Die Grundlinien der Strategie waren im April bereits bekannt geworden: Die Kommission will demnach nur noch gegen "ungerechtfertigtes" Geoblocking vorgehen, nachdem sich Ansip und Oettinger vorab über länderspezifische Sperren für legal erworbene Internetinhalte in die Haare gekriegt hatten. Auch will die Kommission den Kampf gegen illegale Inhalte im Netz ausweiten und deren Anbietern den Geldhahn zudrehen. Urheberrechte sollen zivilrechtlich einfacher durchsetzbar werden.

Haftungsfreistellungen für Provider aus der E-Commerce-Richtlinie will die Kommission prüfen, Verfahren, mit denen rechtswidrige Inhalte im Netz gelöscht werden, will sie vereinheitlichen.
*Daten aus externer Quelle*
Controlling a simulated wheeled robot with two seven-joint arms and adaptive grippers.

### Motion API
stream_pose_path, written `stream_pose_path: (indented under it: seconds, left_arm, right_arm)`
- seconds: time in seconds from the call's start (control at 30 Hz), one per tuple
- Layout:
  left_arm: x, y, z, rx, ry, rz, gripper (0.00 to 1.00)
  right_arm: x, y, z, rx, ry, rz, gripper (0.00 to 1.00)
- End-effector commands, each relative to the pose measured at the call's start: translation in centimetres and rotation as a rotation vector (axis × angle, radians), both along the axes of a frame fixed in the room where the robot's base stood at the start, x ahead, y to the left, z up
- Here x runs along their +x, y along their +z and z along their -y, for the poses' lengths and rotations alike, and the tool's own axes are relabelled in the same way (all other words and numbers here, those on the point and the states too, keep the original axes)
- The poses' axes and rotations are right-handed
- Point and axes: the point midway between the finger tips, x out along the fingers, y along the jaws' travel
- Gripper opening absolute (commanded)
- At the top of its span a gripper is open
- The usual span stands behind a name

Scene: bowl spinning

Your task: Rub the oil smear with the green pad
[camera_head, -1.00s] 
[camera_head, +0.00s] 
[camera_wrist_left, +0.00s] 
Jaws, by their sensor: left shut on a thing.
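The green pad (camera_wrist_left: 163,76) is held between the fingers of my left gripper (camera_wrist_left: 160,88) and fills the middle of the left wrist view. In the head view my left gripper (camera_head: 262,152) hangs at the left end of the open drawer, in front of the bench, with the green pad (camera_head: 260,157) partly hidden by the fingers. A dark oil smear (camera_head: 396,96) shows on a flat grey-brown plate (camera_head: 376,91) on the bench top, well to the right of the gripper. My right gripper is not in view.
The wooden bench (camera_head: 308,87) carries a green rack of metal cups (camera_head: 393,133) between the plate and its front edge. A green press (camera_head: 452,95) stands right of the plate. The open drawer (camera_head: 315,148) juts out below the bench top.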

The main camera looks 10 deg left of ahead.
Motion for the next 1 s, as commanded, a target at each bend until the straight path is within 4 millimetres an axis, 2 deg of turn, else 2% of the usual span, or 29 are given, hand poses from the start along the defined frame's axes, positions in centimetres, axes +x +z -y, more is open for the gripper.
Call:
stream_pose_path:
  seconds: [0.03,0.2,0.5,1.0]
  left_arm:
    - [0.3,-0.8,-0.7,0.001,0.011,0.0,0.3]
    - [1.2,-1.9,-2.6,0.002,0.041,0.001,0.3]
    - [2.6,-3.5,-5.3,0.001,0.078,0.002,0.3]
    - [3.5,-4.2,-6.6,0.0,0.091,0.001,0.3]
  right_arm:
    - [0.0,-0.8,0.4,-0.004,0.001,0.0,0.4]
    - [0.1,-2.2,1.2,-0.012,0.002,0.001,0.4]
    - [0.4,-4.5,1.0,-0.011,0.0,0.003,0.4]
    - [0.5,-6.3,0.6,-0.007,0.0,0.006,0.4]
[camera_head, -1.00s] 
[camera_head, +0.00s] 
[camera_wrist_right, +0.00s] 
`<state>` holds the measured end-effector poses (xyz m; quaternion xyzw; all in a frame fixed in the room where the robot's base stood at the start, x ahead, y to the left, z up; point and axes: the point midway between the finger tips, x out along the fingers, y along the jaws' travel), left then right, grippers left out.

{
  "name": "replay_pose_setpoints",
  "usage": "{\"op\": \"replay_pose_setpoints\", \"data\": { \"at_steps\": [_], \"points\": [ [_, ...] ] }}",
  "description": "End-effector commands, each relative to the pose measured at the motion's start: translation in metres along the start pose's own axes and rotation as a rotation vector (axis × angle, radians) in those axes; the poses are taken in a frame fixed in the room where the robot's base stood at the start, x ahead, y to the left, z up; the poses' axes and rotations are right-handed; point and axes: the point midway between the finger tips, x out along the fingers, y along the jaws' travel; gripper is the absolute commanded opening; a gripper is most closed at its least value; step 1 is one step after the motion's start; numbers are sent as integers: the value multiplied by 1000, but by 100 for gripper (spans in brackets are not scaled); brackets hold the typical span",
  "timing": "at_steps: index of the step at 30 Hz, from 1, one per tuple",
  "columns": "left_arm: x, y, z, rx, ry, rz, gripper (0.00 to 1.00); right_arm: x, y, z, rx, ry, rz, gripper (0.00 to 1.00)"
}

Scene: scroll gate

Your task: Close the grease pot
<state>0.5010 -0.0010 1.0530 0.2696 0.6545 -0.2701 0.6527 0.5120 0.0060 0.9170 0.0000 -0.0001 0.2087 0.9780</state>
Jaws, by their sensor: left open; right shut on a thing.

Gemeint sind "Informationen, die dem öffentlichen Interesse zuwiderlaufen" gemeinsam mit terroristischer Propaganda, Kinderpornographie oder Urheberrechtsverstößen. Eine umfassende Copyright-Reform, wie sie im EU-Parlament bereits diskutiert wird, zeichnet sich noch nicht ab. Oettinger will sich dazu "vor Jahresende" gesondert äußern.

Ansip und Oettinger demonstrierten nun an diesem Punkt Einigkeit. "Wir wollen ein digitales modernes europäisches Urheberrecht", beteuerte der CDU-Politiker. Ansip erwartet eine "Win-Win-Situation" für Kreative und Nutzer. Geoblocking sei in vielen Fällen, in denen es um Copyright gehe, aber genauso ungerechtfertigt wie beim E-Commerce und eines der "größten Hindernisse" für den digitalen Binnenmarkt. Aufrechterhalten will Ansip aber regionale Sperren für Online-Glücksspiele, da diese nicht in allen Mitgliedsstaaten legal seien.

Die Kommission will Schranken beim E-Commerce abbauen, Steuerregeln harmonisieren und die Marktmacht von Online-Plattformen wie Suchmaschinen oder soziale Netzwerke sowie den Rechtsrahmen für audiovisuelle Medien überprüfen. Günstigere transnationale Paketlieferdienste von höherer Qualität stehen genauso auf der Liste wie eine "Datenökonomie" am Übergang zur Industrie 4.0 aufzubauen oder den Wettbewerb durch Standards und Interoperabilität zu beflügeln. Selbst die alte Idee einer "europäischen Cloud", für die es bereits Anläufe gab, taucht wieder auf.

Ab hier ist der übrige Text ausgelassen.